To be done: The required output is a word-for-word copy of the lines from the line bearing "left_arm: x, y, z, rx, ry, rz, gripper" through the line bearing "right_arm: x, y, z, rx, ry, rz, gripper", inclusive, and no other lines.

Data for processing:

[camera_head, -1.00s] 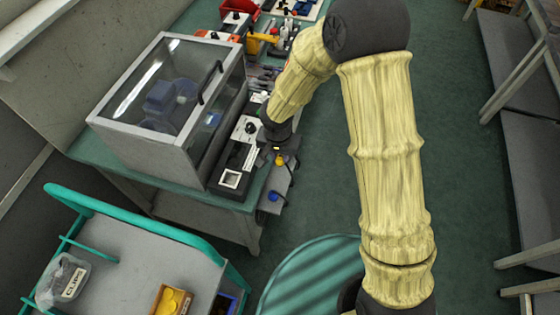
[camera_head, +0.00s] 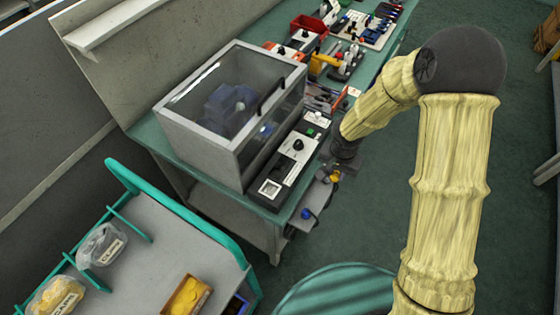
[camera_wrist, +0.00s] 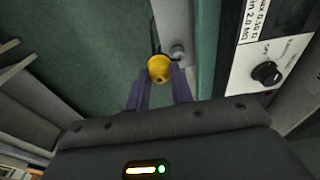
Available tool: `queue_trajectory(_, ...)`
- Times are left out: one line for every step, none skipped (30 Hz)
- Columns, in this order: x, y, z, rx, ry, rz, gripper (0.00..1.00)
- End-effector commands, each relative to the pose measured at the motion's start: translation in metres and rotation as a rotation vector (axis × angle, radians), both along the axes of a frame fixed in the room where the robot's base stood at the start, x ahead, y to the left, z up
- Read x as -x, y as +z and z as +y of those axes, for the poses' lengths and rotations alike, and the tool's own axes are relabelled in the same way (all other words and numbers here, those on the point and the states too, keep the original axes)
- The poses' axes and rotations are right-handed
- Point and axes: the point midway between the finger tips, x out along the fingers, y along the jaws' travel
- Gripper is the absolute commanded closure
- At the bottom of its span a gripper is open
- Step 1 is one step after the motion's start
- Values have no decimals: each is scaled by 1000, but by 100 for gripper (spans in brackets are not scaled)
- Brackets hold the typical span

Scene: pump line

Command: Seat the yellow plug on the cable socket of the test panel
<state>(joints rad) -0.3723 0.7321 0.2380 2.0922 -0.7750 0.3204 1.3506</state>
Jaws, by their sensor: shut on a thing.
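The yellow plug (camera_wrist: 159,68) is between the two dark fingers of my gripper (camera_wrist: 160,82) in the wrist view, with a dark cable running up from it. My gripper is shut on it. In the head view the yellow plug (camera_head: 335,177) shows small below my wrist, off the bench's right edge; my gripper is mostly hidden there. The test panel (camera_head: 294,160), with a black knob and a white label, lies along the bench edge to the left. It also shows at the right of the wrist view (camera_wrist: 240,75). I cannot make out the cable socket clearly.
A blue plug or knob (camera_head: 306,213) sits on a grey side shelf beside the bench. A clear-lidded enclosure (camera_head: 187,138) stands left of the panel. A teal-railed cart (camera_head: 160,235) with bags and a yellow-filled box is in front. Open floor lies to the right.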

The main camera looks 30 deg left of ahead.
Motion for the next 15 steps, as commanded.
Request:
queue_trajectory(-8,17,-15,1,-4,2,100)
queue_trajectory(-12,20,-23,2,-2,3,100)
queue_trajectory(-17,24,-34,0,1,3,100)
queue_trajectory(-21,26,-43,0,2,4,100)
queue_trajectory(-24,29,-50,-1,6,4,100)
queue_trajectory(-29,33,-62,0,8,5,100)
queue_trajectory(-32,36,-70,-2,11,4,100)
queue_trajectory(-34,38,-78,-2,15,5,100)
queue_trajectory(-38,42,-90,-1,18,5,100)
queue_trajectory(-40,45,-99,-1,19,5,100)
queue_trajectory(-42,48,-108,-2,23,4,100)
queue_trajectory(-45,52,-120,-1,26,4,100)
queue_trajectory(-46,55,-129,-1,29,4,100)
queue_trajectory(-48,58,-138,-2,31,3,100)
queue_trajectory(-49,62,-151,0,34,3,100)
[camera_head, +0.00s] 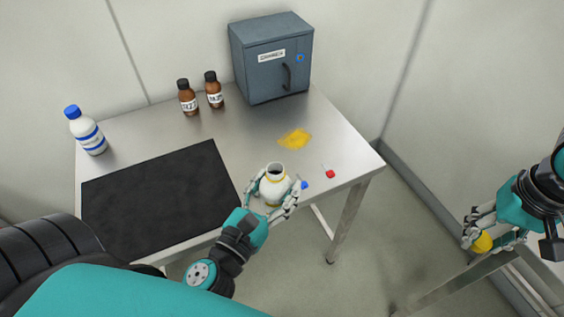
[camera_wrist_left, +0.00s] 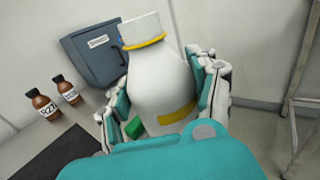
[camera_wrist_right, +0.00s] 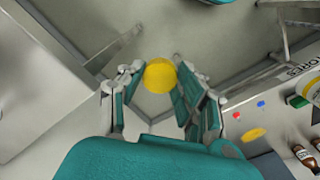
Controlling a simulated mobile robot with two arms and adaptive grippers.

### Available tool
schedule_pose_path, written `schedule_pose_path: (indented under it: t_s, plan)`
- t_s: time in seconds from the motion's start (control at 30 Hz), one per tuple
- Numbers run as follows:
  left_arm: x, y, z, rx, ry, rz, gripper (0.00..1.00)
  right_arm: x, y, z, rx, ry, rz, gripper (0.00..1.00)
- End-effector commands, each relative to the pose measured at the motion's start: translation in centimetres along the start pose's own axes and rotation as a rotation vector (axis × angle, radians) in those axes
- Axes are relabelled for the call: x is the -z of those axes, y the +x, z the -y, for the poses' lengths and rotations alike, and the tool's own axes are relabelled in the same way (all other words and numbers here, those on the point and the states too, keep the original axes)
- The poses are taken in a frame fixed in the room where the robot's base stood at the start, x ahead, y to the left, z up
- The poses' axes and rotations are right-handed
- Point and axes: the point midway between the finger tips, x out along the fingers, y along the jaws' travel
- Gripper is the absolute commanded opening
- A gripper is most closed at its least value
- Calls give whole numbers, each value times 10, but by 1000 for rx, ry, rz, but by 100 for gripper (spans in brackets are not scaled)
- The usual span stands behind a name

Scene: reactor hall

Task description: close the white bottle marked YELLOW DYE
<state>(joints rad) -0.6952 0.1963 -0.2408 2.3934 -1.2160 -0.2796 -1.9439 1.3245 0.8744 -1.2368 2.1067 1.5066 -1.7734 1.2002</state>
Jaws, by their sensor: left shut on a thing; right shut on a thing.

Answer below:
  left_arm: x, y, z, rx, ry, rz, gripper (0.00..1.00)
  right_arm: x, y, z, rx, ry, rz, gripper (0.00..1.00)

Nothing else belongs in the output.